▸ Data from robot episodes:
====
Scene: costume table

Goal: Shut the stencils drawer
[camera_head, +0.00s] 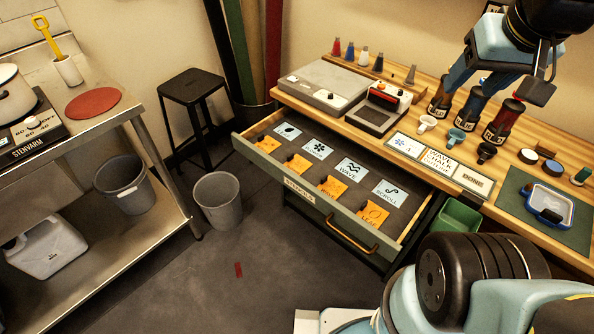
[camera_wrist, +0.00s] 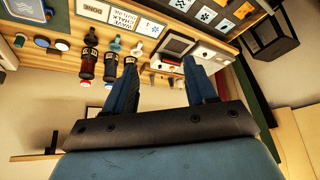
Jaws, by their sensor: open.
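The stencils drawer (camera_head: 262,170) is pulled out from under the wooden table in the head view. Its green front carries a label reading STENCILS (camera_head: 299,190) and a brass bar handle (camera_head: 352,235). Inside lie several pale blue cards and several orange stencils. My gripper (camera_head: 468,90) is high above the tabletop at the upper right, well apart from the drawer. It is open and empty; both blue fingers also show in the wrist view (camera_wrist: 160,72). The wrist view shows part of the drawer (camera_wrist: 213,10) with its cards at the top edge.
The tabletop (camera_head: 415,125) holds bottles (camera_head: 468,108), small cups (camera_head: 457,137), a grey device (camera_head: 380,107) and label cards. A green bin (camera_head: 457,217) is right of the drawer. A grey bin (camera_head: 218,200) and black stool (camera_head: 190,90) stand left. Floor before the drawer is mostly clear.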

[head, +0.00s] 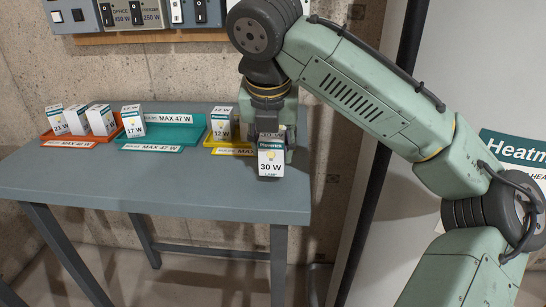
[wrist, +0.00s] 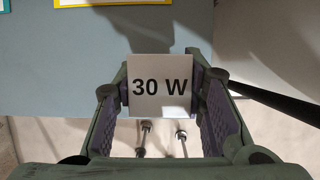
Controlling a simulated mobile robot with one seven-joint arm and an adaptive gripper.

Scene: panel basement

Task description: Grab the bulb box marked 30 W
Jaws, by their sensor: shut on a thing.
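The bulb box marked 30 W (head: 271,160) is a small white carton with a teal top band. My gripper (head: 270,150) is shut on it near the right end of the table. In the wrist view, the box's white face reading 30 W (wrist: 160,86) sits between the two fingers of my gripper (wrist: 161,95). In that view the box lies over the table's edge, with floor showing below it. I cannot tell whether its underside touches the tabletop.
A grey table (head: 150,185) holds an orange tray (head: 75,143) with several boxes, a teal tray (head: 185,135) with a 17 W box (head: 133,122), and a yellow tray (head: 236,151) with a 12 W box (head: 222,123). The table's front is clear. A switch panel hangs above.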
====
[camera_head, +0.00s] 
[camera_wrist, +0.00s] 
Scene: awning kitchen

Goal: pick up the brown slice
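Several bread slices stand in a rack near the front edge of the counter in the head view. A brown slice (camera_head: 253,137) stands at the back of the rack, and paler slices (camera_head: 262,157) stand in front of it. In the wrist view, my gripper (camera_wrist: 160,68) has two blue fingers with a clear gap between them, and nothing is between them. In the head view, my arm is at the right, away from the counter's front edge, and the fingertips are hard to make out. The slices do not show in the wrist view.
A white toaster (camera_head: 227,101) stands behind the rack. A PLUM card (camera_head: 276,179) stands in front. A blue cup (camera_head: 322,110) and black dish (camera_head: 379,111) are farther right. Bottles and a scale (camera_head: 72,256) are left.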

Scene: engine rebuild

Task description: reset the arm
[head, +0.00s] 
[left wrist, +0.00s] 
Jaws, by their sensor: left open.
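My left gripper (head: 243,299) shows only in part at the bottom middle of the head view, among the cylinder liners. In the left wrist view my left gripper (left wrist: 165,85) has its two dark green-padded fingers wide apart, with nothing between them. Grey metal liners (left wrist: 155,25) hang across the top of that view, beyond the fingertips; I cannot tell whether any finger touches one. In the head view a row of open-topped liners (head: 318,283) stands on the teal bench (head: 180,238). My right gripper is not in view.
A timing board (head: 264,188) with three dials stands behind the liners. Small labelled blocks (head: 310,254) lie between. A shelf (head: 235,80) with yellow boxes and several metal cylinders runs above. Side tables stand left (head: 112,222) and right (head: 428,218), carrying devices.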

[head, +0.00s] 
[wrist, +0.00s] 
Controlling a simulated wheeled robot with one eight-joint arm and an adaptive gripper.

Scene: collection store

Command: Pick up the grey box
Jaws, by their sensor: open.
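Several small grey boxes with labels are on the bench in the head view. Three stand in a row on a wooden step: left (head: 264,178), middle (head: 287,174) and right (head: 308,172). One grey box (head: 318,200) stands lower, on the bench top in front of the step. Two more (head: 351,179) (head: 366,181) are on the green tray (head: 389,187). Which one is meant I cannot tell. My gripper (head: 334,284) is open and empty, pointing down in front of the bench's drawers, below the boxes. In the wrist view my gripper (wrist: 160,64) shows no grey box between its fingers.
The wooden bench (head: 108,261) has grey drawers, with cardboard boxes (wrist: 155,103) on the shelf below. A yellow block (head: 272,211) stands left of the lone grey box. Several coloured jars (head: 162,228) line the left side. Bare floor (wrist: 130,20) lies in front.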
====
Find every line in the records above that holds the word "description", and copy each one.

▸ Problem solution:
Task description: Grab the bulb box marked 30 W
Task description: reset the arm

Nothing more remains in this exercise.